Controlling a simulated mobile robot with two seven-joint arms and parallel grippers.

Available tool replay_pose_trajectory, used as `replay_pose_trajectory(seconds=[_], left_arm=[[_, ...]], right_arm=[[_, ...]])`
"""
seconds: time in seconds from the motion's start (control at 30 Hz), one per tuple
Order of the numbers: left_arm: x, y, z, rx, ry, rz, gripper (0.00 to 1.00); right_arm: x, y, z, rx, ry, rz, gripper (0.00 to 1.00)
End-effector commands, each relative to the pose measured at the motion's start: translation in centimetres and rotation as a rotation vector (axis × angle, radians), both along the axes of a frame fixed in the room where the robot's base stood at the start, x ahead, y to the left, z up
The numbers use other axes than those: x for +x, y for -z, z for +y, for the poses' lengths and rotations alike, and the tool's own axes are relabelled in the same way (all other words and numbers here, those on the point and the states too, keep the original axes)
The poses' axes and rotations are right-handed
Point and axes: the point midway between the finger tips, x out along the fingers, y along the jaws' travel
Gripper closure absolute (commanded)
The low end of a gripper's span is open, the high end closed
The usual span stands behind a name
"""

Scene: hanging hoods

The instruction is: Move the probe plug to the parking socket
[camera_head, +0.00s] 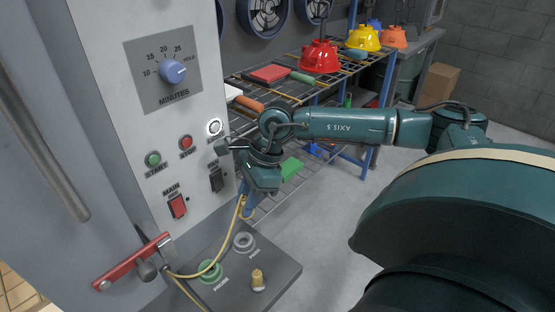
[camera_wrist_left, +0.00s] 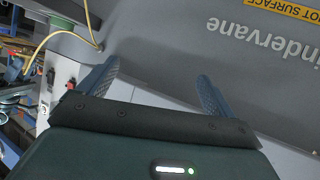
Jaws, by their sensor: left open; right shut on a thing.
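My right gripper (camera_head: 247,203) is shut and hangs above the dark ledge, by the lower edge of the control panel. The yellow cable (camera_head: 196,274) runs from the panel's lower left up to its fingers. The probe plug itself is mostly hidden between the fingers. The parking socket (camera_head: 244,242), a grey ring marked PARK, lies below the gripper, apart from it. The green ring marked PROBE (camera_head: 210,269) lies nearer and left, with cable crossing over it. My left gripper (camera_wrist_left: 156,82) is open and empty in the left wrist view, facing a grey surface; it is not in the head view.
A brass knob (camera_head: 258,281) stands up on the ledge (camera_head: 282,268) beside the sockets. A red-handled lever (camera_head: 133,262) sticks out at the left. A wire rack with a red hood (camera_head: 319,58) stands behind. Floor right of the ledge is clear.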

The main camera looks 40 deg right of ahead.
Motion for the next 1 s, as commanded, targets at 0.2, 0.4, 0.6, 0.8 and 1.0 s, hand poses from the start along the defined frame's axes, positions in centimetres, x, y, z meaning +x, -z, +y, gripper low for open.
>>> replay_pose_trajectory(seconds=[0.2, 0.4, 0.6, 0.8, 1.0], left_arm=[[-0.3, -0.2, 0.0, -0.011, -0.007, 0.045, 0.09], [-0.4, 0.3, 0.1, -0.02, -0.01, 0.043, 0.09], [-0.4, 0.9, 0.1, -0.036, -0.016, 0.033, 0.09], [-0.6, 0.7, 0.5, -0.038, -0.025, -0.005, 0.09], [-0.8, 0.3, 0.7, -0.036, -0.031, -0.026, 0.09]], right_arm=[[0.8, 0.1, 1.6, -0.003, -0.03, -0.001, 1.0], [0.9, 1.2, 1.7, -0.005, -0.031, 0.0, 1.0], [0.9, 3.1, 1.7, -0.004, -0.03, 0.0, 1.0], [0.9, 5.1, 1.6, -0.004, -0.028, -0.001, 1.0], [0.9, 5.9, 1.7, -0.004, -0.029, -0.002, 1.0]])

==

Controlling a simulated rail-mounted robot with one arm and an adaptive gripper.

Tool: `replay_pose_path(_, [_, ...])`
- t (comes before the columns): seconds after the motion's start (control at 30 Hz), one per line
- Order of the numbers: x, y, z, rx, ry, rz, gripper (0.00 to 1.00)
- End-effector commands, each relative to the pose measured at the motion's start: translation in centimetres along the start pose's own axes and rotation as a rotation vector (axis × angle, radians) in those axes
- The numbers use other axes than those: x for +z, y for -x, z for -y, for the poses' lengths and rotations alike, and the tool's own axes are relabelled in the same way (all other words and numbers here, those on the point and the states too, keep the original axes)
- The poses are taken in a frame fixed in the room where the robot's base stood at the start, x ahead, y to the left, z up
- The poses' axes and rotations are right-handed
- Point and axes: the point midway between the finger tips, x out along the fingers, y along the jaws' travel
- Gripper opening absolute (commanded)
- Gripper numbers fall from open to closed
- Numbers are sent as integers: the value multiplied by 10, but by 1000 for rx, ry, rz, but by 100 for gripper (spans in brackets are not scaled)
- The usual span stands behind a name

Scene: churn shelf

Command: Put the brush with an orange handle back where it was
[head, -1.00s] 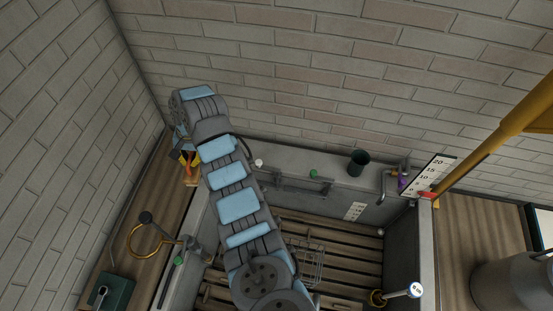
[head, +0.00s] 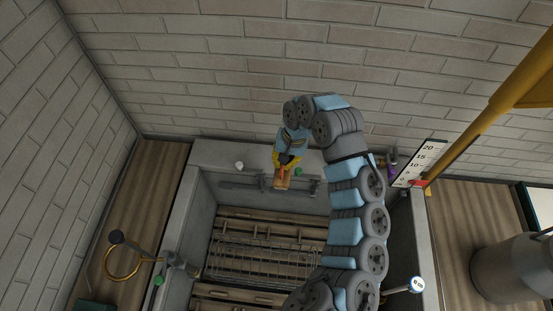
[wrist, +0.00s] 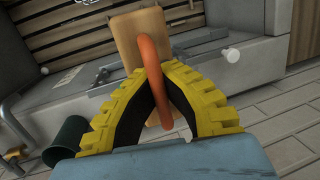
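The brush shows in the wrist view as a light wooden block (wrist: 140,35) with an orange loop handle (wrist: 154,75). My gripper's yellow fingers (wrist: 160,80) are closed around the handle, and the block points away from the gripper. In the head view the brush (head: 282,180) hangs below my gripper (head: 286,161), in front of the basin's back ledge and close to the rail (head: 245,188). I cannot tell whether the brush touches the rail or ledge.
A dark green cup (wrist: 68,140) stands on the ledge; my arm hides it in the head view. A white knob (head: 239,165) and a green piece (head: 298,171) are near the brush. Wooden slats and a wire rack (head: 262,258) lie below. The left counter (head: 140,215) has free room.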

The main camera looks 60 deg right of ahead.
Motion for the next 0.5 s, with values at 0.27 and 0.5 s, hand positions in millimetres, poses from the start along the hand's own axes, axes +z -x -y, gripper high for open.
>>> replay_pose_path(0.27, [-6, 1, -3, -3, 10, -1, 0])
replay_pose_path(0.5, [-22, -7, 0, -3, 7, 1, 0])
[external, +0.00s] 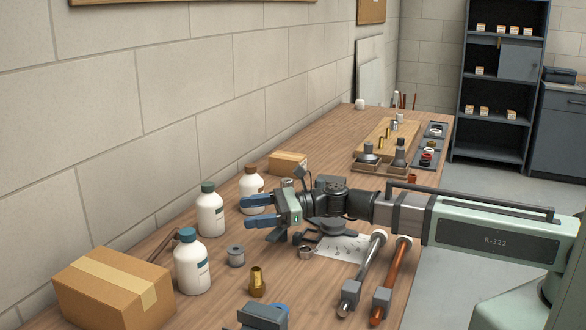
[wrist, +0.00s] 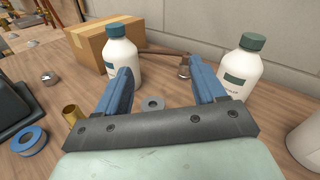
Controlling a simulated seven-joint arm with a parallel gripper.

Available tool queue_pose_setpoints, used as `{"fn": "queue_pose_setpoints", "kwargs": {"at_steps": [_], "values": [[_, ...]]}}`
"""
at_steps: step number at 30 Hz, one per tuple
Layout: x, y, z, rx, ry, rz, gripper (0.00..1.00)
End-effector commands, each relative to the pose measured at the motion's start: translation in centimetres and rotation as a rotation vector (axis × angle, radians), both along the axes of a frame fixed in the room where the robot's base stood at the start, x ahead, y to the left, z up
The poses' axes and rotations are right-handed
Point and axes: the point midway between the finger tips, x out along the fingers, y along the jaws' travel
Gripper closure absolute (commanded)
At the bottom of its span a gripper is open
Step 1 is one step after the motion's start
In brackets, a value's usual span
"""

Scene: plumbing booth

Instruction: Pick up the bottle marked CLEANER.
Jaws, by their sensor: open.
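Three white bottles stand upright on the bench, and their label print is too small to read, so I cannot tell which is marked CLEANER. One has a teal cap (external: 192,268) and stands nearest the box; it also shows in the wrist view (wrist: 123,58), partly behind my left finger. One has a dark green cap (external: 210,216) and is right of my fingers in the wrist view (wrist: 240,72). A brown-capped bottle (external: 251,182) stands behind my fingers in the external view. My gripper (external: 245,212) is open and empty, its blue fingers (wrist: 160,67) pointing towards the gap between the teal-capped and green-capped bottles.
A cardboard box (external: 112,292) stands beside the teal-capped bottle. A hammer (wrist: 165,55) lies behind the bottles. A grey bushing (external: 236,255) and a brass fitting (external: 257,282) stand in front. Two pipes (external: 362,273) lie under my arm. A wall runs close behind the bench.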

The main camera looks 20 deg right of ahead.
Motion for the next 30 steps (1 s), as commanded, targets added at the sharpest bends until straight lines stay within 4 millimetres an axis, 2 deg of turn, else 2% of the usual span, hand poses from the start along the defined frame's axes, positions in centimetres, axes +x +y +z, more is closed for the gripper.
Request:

* Work instructions
Report all lines of the data that include the word "joint".

* Full output
Controlling a simulated mobile robot with two seven-joint arms and parallel grippers.
Controlling a simulated seven-joint arm with a parallel gripper.

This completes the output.